§ Recorded information:
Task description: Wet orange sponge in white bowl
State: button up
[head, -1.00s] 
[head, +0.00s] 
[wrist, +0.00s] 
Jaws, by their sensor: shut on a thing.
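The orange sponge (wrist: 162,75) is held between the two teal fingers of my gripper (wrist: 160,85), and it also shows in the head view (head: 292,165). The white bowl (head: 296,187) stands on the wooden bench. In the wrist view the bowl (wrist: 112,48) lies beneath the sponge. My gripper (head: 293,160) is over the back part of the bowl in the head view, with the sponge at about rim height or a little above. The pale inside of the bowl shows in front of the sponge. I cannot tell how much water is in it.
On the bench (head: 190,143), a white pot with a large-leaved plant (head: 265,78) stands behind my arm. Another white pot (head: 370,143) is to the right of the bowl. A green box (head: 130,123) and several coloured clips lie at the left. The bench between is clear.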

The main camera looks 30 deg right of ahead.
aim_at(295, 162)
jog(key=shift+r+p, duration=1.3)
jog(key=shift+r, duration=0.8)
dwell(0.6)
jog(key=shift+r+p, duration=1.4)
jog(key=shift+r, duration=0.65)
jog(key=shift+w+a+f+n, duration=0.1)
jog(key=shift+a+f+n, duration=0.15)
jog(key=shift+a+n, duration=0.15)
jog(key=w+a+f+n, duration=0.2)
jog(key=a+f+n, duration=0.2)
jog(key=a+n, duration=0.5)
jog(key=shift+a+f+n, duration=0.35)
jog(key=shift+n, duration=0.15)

§ Exercise: Write the data back out verbatim.

§ Final result:
Task description: Wet orange sponge in white bowl
State: button up
[head, -1.00s] 
[head, +0.00s] 
[wrist, +0.00s] 
Jaws, by their sensor: shut on a thing.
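The orange sponge (wrist: 162,75) is held between the two teal fingers of my gripper (wrist: 160,85), and it also shows in the head view (head: 292,165). The white bowl (head: 296,187) stands on the wooden bench. In the wrist view the bowl (wrist: 112,48) lies beneath the sponge. My gripper (head: 293,160) is over the back part of the bowl in the head view, with the sponge at about rim height or a little above. The pale inside of the bowl shows in front of the sponge. I cannot tell how much water is in it.
On the bench (head: 190,143), a white pot with a large-leaved plant (head: 265,78) stands behind my arm. Another white pot (head: 370,143) is to the right of the bowl. A green box (head: 130,123) and several coloured clips lie at the left. The bench between is clear.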

The main camera looks 30 deg right of ahead.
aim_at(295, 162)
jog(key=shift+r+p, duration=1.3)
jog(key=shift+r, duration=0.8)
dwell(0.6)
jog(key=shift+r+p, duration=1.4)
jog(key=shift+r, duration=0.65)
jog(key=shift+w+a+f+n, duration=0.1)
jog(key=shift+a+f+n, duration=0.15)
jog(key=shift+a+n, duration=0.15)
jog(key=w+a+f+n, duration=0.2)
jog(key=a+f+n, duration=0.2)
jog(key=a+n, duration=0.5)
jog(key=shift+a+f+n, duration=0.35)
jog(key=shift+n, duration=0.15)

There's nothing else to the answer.